The average cost to install vinyl siding is between $1 and $8 per square foot.
|1,200 Sq Ft Home||$1,200 to $9,600|
|1,600 Sq Ft Home||$1,600 to $12,800|
|1,800 Sq Ft Home||$1,800 to $14,400|
|2,000 Sq Ft Home||$2,000 to $16,000|
If you are getting an estimate, here are some line items you can expect to see, assuming you’re provided with a breakdown of costs.
- Installation permit
- Finishing strips
- Starter strips
- Vents, gable vents, plug outlets, fixtures
- Inside corners
- Outside corners
If you have old siding to be removed and disposed of, there will be costs for that as well.
Other Siding Options
Of course, you aren’t limited to vinyl siding. There are several other options but each of them is more expensive.
Aluminum siding. It’s soft and will dent easily, but it’s a better choice than vinyl if you live in an extremely cold climate. It’s also insect proof and when it comes time to replace it, it’s recyclable.
Brick Siding. It’s extremely low maintenance and it’s eco-friendly, as well as being weather and fire resistant. However, they do have a limited color selection.
Fiber Cement. It’s made from cement, so it’s durable. It can have a lifespan of 50 to 75 years and while not recyclable like aluminum, it is environmentally neutral.
Natural Stone. It’s gorgeous, but there is a cost for it. For both goods and labor, It can last a lifetime or more, and there’s a huge selection of stones and colors to choose from. It’s a perfect insulator and it’s fire and weather resistant. And it will likely increase the value of your home.

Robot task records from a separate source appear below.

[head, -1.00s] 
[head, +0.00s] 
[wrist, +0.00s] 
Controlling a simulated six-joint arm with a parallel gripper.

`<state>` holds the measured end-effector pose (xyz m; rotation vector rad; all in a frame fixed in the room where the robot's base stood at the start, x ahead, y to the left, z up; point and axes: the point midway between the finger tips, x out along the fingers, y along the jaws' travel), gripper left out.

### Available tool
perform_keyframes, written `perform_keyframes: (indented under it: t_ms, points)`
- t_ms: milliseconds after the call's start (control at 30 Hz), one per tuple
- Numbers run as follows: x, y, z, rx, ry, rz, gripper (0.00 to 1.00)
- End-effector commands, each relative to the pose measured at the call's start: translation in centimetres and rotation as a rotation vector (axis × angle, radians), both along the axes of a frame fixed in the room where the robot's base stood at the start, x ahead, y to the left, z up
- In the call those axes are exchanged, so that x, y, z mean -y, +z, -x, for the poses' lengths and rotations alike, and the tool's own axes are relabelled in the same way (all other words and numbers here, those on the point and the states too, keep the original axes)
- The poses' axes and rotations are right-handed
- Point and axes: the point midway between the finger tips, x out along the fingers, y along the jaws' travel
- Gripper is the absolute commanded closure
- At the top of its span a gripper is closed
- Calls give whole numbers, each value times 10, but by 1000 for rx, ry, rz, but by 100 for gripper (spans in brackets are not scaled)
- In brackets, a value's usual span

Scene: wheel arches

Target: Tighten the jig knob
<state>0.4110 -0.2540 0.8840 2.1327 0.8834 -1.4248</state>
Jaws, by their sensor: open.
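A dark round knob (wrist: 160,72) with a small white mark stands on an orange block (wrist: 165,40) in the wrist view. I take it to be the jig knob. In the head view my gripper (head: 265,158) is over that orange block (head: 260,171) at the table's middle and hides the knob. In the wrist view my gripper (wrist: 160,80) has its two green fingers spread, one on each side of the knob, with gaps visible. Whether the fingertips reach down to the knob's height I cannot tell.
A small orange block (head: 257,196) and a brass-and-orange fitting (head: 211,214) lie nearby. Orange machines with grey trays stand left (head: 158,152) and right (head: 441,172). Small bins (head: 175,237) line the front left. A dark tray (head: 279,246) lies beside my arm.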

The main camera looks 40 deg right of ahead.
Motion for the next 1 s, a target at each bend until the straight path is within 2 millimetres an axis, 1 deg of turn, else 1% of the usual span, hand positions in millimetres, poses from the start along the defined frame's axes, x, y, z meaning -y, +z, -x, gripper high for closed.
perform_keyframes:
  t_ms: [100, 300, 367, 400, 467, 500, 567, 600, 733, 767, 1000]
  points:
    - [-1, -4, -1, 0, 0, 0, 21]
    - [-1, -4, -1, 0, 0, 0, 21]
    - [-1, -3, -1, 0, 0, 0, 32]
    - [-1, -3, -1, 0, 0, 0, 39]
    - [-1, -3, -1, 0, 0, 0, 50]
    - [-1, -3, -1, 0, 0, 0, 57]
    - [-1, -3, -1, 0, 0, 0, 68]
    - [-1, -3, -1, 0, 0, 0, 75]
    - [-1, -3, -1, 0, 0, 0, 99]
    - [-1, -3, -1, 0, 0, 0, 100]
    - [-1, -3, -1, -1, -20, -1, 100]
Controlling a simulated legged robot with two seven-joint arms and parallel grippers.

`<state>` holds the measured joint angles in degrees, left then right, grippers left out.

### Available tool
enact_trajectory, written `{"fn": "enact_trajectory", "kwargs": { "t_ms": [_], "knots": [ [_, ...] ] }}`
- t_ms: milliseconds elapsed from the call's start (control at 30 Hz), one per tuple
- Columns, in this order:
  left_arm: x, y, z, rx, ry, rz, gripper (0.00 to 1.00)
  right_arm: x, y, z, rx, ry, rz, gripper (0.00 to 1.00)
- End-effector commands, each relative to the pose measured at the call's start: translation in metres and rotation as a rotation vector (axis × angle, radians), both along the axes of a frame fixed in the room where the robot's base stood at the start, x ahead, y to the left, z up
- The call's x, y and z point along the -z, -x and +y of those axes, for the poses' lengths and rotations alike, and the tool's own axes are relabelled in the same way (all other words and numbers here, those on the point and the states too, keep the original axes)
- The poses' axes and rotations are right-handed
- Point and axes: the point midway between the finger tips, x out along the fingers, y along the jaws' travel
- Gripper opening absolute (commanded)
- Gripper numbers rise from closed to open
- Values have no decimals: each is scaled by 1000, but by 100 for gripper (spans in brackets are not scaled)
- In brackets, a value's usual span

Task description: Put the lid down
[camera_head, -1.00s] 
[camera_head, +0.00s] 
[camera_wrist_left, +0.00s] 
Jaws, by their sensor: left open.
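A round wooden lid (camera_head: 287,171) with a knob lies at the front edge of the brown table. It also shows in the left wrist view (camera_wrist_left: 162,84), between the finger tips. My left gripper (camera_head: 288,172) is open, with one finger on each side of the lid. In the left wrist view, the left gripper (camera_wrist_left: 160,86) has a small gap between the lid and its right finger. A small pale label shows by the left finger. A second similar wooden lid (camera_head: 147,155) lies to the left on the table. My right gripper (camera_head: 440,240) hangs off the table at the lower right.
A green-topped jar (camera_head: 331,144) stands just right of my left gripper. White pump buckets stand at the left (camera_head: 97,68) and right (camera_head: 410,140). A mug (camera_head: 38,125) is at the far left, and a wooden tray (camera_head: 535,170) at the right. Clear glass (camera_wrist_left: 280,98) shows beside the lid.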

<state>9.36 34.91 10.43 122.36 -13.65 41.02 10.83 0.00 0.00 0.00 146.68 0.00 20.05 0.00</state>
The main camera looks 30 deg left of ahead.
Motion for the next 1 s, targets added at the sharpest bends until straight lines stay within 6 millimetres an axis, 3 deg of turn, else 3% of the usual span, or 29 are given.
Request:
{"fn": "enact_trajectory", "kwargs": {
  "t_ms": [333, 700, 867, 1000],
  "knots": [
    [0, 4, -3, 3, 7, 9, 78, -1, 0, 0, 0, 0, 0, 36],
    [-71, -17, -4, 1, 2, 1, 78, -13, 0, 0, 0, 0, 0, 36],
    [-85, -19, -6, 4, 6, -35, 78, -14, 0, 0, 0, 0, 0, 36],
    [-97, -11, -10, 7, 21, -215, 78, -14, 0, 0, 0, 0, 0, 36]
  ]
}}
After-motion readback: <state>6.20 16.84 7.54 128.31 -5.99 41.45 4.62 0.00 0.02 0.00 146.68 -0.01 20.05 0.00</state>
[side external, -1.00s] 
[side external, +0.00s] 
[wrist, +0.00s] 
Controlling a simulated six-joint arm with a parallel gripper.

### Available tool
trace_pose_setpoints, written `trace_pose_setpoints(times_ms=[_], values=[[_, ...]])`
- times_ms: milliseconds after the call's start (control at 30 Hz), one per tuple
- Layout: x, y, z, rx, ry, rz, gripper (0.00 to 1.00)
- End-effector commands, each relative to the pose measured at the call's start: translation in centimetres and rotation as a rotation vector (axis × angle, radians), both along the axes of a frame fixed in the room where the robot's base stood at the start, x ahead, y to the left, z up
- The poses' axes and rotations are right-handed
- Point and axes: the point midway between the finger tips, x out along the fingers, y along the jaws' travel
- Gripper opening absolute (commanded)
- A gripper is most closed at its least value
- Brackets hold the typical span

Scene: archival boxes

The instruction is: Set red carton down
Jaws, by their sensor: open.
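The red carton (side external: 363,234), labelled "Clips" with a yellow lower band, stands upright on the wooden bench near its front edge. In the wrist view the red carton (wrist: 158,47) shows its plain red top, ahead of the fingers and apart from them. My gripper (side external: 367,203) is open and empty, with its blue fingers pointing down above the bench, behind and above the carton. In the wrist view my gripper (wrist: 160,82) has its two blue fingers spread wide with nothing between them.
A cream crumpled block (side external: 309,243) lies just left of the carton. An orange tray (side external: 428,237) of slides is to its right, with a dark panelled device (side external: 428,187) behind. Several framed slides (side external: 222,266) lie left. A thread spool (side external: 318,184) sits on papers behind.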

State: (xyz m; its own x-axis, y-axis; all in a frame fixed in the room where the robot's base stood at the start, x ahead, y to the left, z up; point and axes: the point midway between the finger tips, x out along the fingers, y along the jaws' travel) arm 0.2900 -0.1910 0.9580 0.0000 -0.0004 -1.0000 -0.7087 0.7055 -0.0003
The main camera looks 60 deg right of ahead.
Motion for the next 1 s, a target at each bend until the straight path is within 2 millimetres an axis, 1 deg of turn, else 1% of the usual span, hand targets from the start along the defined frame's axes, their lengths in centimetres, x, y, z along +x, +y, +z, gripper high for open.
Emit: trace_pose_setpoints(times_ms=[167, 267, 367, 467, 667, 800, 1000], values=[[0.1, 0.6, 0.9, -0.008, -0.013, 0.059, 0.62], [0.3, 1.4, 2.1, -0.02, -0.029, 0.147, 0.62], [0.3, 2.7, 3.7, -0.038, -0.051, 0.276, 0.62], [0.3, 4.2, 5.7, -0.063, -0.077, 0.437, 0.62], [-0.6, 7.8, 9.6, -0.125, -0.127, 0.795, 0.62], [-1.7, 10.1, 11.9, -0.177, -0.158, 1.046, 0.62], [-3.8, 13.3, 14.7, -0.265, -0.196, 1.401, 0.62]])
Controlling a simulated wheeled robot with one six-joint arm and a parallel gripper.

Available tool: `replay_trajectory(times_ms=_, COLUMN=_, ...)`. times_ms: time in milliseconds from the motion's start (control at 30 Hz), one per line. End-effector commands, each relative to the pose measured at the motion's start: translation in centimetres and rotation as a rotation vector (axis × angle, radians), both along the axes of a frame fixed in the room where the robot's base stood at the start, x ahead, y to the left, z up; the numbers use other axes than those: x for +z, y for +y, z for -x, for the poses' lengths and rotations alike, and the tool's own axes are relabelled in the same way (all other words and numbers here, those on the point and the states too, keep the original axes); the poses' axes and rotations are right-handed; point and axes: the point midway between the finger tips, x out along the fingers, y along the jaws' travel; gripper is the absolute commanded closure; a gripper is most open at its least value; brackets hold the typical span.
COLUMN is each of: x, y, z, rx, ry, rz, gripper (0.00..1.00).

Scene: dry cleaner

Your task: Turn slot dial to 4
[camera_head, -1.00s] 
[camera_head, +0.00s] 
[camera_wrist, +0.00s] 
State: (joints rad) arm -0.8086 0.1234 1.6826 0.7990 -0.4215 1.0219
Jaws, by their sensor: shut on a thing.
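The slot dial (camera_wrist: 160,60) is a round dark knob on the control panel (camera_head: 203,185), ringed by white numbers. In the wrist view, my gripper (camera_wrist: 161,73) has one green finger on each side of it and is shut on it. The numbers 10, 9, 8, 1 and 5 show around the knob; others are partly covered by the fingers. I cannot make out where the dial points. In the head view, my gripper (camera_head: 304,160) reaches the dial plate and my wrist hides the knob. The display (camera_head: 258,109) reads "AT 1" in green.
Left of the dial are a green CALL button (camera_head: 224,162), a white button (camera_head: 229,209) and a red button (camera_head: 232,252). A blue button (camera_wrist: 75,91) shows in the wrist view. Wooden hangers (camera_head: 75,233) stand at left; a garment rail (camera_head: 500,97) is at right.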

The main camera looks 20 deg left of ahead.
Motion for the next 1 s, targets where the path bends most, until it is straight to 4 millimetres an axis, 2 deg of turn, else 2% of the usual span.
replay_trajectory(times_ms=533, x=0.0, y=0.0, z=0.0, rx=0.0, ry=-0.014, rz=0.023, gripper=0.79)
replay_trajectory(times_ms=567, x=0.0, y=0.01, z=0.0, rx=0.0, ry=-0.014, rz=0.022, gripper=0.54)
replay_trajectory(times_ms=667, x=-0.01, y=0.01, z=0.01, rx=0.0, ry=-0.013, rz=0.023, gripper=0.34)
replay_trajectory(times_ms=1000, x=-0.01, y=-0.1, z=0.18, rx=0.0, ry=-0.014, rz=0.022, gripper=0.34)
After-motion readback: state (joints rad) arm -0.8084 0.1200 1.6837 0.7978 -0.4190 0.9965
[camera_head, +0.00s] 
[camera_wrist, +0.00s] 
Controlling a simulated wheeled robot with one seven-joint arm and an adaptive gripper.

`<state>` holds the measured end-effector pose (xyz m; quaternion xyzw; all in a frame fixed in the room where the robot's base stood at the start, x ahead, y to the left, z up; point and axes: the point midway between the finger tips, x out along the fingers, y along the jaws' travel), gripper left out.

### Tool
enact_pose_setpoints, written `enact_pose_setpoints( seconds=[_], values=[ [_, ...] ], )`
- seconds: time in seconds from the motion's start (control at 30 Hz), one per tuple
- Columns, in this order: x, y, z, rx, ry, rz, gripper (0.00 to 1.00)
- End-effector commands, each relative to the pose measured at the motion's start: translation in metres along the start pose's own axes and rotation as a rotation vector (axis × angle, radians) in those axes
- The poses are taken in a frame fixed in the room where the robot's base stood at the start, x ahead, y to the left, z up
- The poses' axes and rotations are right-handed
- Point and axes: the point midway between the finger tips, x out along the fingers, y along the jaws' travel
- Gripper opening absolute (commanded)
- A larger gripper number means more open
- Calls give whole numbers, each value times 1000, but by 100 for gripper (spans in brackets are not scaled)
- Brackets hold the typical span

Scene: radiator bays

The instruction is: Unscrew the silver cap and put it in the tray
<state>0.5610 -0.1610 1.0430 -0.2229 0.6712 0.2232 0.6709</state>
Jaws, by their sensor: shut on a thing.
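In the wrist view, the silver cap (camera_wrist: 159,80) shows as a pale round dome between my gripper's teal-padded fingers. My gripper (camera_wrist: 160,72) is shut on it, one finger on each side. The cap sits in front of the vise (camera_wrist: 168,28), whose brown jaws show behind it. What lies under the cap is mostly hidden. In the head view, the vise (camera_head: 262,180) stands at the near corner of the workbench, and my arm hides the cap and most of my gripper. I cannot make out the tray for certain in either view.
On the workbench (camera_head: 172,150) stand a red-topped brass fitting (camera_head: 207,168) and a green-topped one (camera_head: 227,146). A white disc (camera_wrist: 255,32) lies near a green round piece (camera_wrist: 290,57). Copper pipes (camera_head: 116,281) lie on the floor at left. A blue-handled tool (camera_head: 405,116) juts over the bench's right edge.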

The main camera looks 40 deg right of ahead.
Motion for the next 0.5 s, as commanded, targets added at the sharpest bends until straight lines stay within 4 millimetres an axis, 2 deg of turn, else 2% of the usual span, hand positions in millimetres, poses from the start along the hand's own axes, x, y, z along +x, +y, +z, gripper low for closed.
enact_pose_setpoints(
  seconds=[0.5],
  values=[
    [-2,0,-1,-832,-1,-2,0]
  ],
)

Stucco Siding. It’s another durable choice, and if it’s installed correctly can last for 100 years. It’s weather-resistant, low maintenance, and offers noise reduction.
Wood Siding. Wood needs a lot of maintenance and can attract pests. But you can stain it any color and it’s environmentally friendly.
So your vinyl siding could last you from anywhere from 20 to 40 years. But in order to hit the 40-year mark, there are a few necessities.
- Make sure you hire a good installer
- While it doesn’t require a lot of maintenance, you may need to replace planks if they are damaged.
And if you have a home in need of new siding, remember that vinyl siding is a good investment.